• [INFORMATION SUPPLIED]:
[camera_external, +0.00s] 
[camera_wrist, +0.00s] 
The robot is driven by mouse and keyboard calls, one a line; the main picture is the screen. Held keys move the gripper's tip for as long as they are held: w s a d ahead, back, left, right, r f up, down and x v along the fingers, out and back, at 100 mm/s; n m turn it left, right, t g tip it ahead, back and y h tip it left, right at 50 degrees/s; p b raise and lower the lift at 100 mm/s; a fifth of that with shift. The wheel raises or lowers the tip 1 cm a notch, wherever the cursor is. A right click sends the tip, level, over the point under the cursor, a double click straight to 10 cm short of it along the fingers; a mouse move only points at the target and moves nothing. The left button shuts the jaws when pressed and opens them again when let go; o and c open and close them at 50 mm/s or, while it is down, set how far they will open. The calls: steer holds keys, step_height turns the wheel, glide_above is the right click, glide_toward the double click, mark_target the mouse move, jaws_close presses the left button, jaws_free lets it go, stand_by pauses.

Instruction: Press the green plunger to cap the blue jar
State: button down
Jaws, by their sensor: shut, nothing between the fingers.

• [TASK BRIEF]: Repeat the lines from the one containing "State: button down" through the end of the listing, exactly and without any other lines; both ends are included.

• [OUTPUT FOR THIS TASK]:
State: button down
Jaws, by their sensor: shut, nothing between the fingers.

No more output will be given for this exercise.